Cityscape to Landscape, the current exhibition at Editions, is one of those shows you see once in a while that makes you have to turn back around and think twice. On entering the space, it’s a series of paintings that use bold colours, harsh lines and confident strokes of a palette knife. On the face of it there’s nothing new here. But stop letting yourself be that quick to judge. This exhibition uses these techniques, almost always applied to landscape, and forces them on our city.

I’ve seen this done before, but never particularly successfully. What Flinn does, is take her medium, her method – possibly madness – and pensively apply them to buildings, almost creating a level of portraiture in the images.

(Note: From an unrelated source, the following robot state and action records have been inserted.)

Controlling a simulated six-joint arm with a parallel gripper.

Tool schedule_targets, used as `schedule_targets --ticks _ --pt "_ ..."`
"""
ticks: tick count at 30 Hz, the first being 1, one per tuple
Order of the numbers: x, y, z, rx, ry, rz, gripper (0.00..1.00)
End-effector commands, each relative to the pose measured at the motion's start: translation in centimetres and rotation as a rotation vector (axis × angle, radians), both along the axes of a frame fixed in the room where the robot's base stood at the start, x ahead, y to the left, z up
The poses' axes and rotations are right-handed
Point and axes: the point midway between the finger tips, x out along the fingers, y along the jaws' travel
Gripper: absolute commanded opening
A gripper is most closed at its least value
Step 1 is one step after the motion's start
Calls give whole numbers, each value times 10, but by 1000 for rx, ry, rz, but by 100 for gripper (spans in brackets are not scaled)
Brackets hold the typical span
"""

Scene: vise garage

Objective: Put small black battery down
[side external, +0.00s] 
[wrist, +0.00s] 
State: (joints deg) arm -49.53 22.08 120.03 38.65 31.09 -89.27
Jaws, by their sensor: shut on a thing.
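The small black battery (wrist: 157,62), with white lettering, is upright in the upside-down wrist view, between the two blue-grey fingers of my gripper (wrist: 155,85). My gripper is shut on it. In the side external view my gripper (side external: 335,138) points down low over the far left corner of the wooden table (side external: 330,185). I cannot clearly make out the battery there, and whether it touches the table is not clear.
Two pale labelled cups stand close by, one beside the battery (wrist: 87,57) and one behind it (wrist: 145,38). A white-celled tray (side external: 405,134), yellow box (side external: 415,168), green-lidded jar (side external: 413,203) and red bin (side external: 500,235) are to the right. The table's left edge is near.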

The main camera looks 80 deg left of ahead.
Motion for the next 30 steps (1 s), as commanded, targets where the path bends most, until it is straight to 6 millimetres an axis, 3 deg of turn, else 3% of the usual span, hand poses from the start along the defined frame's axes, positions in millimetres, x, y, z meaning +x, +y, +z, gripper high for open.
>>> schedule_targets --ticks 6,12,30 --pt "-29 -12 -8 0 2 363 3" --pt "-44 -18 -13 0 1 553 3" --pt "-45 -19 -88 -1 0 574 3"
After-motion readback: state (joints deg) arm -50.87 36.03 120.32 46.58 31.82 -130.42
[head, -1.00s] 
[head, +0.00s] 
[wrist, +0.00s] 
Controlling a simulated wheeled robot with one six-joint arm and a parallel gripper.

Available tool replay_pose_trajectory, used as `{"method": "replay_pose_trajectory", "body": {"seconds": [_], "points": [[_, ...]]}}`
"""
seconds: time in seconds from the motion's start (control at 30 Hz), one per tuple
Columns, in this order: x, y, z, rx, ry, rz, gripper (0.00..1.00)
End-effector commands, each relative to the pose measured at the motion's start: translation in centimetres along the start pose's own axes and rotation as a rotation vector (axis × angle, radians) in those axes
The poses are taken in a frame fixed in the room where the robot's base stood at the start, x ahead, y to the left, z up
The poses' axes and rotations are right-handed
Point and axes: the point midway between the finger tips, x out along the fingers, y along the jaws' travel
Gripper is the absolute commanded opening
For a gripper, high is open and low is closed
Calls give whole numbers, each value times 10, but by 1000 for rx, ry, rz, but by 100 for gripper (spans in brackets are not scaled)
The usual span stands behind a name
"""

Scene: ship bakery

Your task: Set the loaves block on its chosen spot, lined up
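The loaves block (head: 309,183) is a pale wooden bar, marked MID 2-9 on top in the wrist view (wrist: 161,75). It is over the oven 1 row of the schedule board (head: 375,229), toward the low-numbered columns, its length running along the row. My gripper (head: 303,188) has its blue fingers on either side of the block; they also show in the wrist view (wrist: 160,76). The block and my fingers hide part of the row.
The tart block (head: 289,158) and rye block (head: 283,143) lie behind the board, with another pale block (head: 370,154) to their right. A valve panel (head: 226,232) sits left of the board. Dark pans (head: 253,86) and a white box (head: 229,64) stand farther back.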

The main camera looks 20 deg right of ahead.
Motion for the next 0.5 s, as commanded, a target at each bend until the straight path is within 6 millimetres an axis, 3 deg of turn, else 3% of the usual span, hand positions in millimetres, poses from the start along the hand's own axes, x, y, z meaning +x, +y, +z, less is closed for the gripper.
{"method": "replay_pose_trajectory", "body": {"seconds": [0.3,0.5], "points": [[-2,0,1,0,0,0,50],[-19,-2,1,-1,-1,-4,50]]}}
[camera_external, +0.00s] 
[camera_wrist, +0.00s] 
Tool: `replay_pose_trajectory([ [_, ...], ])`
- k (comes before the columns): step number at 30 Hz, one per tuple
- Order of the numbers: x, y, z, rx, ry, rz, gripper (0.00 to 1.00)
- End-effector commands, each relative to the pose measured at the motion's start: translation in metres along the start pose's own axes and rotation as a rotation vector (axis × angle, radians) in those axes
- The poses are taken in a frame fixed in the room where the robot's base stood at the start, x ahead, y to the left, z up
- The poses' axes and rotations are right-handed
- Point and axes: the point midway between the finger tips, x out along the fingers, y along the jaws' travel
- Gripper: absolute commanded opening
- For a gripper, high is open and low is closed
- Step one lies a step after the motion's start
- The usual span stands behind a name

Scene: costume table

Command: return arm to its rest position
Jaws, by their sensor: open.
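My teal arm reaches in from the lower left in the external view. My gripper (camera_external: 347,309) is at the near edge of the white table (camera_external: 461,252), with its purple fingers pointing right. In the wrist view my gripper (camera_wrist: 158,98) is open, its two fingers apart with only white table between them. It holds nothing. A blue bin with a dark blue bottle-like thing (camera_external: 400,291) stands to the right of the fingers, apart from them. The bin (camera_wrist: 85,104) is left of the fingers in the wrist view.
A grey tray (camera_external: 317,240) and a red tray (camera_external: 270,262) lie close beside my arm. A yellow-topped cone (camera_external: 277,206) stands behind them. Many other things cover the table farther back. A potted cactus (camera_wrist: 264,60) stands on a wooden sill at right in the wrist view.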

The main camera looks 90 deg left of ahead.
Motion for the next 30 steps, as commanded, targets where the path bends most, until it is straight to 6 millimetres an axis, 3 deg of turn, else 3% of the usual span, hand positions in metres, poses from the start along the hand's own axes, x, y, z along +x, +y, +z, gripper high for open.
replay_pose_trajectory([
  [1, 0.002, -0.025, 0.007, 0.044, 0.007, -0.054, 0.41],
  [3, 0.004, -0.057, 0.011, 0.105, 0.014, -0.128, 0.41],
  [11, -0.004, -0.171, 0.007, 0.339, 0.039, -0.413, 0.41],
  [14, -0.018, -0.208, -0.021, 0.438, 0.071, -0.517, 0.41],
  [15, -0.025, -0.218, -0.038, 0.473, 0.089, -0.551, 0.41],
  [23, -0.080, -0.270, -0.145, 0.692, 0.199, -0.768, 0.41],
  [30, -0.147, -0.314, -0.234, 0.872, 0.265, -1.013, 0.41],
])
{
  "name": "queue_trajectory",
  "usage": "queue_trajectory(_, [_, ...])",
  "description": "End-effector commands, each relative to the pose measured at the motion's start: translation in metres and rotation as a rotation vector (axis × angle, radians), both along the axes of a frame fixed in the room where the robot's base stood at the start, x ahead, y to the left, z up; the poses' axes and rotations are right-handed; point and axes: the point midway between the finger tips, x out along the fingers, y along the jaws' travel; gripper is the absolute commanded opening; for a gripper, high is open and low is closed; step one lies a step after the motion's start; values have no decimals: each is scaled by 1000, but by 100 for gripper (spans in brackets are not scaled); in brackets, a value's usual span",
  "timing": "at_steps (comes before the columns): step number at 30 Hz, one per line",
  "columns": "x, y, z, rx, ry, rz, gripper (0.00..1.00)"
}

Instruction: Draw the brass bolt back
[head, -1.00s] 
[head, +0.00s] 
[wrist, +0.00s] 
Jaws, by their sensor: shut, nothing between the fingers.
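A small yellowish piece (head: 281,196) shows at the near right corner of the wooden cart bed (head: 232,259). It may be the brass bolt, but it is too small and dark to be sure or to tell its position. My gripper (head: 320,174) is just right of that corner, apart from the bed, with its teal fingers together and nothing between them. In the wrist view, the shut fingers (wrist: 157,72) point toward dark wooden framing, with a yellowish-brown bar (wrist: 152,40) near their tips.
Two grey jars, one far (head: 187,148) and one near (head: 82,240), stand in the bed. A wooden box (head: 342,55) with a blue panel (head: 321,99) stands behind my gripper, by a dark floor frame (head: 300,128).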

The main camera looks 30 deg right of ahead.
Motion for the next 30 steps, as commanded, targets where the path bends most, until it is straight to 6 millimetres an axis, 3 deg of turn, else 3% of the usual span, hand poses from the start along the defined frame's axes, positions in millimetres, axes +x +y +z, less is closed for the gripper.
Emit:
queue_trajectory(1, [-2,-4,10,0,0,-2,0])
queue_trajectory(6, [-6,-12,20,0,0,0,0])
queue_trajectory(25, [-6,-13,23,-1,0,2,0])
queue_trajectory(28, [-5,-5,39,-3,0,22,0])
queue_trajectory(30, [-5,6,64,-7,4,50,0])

Each building has a considered colour palette, and an incredibly thought through energy, relative to the subject of each painting.

The show includes images of buildings across the world but its main focus is local, I suppose looking to inspire familiarity in visitors to Editions Ltd. And I think anyone visiting the gallery will very much appreciate that decision. The paintings don’t just depict a place, they describe it. They encapsulate their localities, their age, their power – or lack of – and that’s very hard to come by in landscape work, which this formally is.

If you’re looking for landscapes, this really isn’t the show for you, this is a series of portraits posing as landscape. They have personalities as paintings, and use light and shade very intuitively to explain the personalities of their subjects.

Some of Clare Flinn’s work not on display here even has a quality that takes these local spaces and colours them in such an otherworldly manner that they could be scenes from anywhere. It’s this brilliant skill she has developed to represent cities and landscapes through emotions, and interaction, rather than images which are photorealistic. But it’s not what you would ever call expressionist. There is definitely a realism, but it’s in the mood; an odd kind of psychological document of a space at one given time.

This is a fantastic choice for Editions to open 2016 with. Taking an artist who has always had a place there and giving them the exhibition they deserve. If it was crucial to choose an audience for this, I suppose it is an audience who really stops and looks; at art; at their city; at the sky. Anyone who really does take their time to look properly should take a lot from this exhibition, from its colours, and energy, but mainly from how it manages to convey the emotion of a space in a way that most portraiture fails to.